Monday, February 25, 2013

One Scene Short of a Hoarders Episode





I’m one paragraph away from being a word hoarder. Okay, that’s a slight exaggeration, but bibliophiles know what I mean; we love books it’s only with great regret that I give them up. At one point in my life I lived in a one bedroom apartment and I had so many books and so little shelf space I filled the kitchen cabinets with them. Barely scraping by working two jobs, if I had to choose between books or food, guess which won? After I started working in libraries, my tendency to squirrel away books abated somewhat; I was surrounded by books all day. I donated some of the books I had outgrown to the school library, since I could still see them and knew they had a good home.

I also hold onto writing magazines. ( Escribus Periodophilus?). I never know when a good exercise will jump out and inspire me.
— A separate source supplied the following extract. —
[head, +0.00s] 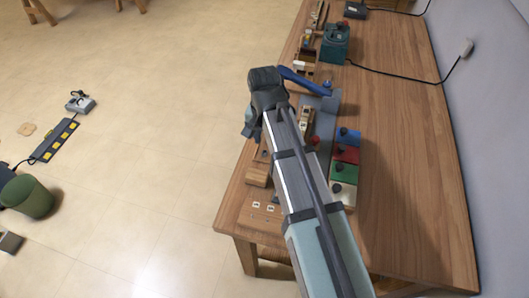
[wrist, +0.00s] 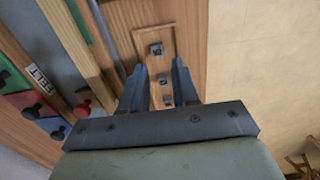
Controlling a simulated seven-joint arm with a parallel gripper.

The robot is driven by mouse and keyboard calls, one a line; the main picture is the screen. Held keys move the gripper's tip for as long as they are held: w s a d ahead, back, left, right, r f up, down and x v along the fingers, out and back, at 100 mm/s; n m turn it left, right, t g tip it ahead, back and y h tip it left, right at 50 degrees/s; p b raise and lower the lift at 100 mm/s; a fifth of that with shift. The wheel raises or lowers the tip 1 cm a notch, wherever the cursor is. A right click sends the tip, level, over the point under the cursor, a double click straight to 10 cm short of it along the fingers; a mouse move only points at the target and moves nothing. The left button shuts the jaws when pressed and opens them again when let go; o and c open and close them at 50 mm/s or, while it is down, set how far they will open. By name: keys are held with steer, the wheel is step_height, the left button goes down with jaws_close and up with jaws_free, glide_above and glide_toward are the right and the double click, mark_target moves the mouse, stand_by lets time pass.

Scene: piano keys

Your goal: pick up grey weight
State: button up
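In the wrist view, small grey square pieces sit in a row on a light wooden strip: one beyond my fingertips (wrist: 156,48), one between my fingers (wrist: 166,79) and one nearer my palm (wrist: 167,100). They look like metal weights, but I cannot tell which one is the grey weight. My gripper (wrist: 158,68) is open, with one blue-grey finger on each side of the row and nothing visibly held. I cannot tell its height above the strip. In the head view my own arm hides the strip and most of the gripper.
Blue (head: 347,135), red (head: 346,153), green (head: 343,172) and white (head: 343,193) blocks with knobs stand right of my arm. A blue bar (head: 306,81) lies beyond my wrist, and a teal device (head: 335,43) stands farther back. The table's right side (head: 410,150) is clear.

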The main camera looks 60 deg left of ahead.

For example, as I was cleaning out a stack of magazines in my office, I found a copy of The Writer from January, 2009. Page 29 is loaded with “Tantalizing Warm-Ups,” which come from the book Naming the World, edited by Bret Anthony Johnston. http://www.amazon.com/s/ref=nb_sb_noss/176-3455912-6010411?url=search-alias%3Dstripbooks&field-keywords=naming%20the%20Woirld


Here are a few of my favorites:

Spend 5 minutes describing….speeding along the freeway in the trunk of a car, a strange experience in a restaurant (I’ve had several of these.
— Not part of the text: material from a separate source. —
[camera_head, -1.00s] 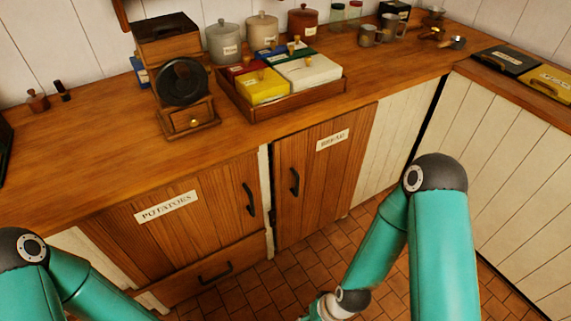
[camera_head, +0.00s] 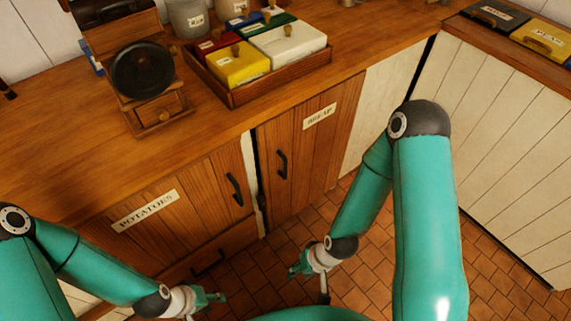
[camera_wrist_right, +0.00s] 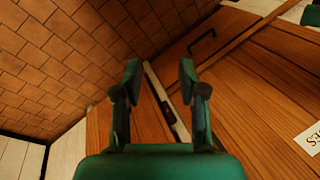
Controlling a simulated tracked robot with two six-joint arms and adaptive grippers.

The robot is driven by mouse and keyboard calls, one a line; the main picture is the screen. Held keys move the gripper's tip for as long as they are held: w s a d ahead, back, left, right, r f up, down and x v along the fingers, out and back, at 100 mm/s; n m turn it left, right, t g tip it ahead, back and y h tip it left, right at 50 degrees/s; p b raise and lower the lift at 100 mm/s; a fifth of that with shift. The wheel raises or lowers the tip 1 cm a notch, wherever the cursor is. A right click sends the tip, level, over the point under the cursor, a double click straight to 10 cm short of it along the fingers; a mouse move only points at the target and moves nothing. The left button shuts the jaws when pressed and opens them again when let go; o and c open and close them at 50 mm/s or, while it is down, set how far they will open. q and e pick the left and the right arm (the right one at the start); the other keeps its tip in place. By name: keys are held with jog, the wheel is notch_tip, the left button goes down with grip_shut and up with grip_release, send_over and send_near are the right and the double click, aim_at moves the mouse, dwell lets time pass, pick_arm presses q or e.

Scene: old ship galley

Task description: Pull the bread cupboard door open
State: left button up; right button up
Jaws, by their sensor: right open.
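The bread cupboard door (camera_head: 318,165) is brown wood with a white label and a dark upright handle (camera_head: 282,165) near its left edge. It looks shut, with a narrow dark gap along its left edge. My right gripper (camera_head: 300,266) is low in front of it, over the floor, below and apart from the handle. In the right wrist view my right gripper (camera_wrist_right: 158,72) is open and empty, facing the pale strip (camera_wrist_right: 165,95) between the cupboards. The bread handle cannot be made out there. My left gripper (camera_head: 212,299) is low in front of the potatoes cupboard; its finger opening is unclear.
The potatoes door (camera_head: 165,210) stands left of the bread door, with a drawer (camera_head: 225,252) below. The counter (camera_head: 60,150) above holds a grinder (camera_head: 145,75) and a wooden tray (camera_head: 290,78) of coloured boxes. Tiled floor (camera_head: 385,270) lies clear in front.

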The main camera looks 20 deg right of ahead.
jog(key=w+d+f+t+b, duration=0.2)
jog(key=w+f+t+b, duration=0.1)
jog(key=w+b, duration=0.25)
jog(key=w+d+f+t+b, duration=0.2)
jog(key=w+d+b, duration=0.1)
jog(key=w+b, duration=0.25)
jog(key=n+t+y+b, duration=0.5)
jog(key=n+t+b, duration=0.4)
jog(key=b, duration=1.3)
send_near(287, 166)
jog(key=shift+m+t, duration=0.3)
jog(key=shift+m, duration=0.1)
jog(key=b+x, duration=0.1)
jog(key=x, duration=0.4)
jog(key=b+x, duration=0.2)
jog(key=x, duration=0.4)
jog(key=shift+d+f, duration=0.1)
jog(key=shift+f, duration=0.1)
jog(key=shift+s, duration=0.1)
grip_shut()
Spend 10 minutes describing:…your first crush, a terrible party, the last time you said something you instantly regretted, a secret from your childhood.

Spend 5 minutes listing….50 interesting settings for stories, everything that comes to mind when you think of stained glass, everything that comes to mind when you think of a park bench, everything that comes to mind when you think of what made you happiest as a child, adolescent or adult.
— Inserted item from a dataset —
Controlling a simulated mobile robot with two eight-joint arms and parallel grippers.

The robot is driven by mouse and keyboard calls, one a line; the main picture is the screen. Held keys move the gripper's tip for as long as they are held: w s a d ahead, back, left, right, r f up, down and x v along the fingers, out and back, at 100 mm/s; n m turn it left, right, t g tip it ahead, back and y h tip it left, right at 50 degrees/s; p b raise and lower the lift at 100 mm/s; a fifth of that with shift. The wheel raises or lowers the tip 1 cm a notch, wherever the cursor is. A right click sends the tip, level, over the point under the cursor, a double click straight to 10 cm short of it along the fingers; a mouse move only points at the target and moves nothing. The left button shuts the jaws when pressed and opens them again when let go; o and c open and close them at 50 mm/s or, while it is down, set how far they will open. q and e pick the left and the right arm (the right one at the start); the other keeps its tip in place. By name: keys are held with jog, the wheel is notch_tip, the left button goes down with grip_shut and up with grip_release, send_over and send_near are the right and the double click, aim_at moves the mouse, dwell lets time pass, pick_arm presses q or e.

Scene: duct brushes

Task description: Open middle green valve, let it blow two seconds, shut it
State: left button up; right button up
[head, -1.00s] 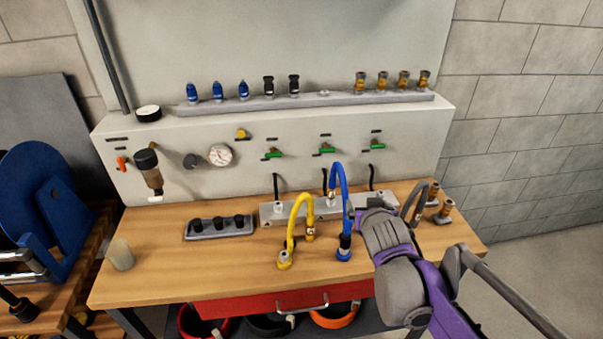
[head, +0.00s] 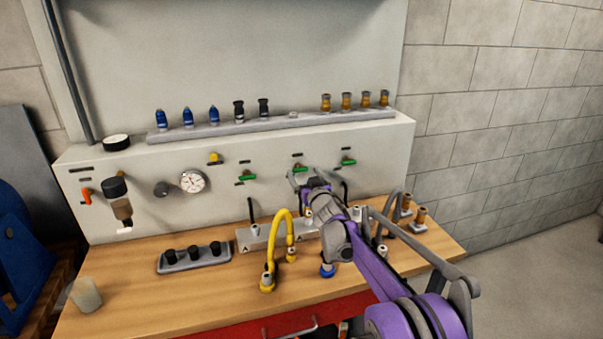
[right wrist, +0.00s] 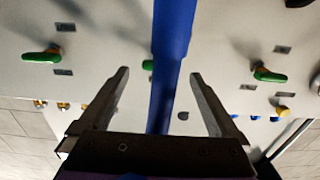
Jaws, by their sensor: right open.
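The middle green valve (head: 301,168) is on the pale panel, partly covered by my right gripper (head: 303,178) in the head view. In the right wrist view it (right wrist: 148,65) shows between the finger lines, partly behind a blue hose (right wrist: 172,60). The right gripper (right wrist: 158,98) is open in front of the panel; the hose crosses the gap between its fingers in the picture, and I cannot tell if it touches them. The left green valve (head: 246,177) and right green valve (head: 348,161) flank the middle one. My left gripper is not in view.
A yellow hose (head: 281,222) arches on the bench just left of my right arm. The blue hose's base (head: 327,271) shows below the arm. A shelf of fittings (head: 270,128) runs above the valves. A gauge (head: 192,181) is further left.

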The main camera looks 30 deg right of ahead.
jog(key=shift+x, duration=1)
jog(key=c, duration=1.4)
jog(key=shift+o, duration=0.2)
Spend 15 minutes finishing the paragraph that begins with:
“No one could blame her for trying. The ring was just sitting on the counter, begging to be stolen.”

Spend 20 minutes describing a scene where:
An adult tries to convince his/her 50 something patent not to adopt a baby, a computer disk, a motel key.

What is the common element here? They all involve scenes. Successful stories and novel, and creative nonfiction are scenes strung together. As Les Edgerton writes in his book Hooked. http://www.amazon.com/Hooked-Write-Fiction-Grabs-Readers/dp/1582974578
 ‘ a scene is simply a unit of dramatic action…it means conflict, always conflict.”

Conflict can be internal, such as a character can’t decide between two pathways, or it can involve adventure, such as the protagonist is being chased by a mob of angry bees. In any case, conflict involves a quest, and the story imperils your protagonist out of his /her comfort zone.

As Edgerton says, “…a basic scene requires conflict, a protagonist and an antagonist…the protagonist enters a scene with a goal.”

To create enough detail for a good scene, think cinematic-ally. Your scene may open with a wide shot through the protagonist’s point of view. He sits on his white horse, surveying his ranch, when suddenly, the lens closes in on another man riding up on a black horse in the distance. The music changes timbre and tone, and the lens moves in on his ragged, sneering face. The cinematic details let the audience know this is the antagonist, and we have conflict.

Make a scene. Then another. And another. Eventually you will have a story, or a book.
 Happy Writing!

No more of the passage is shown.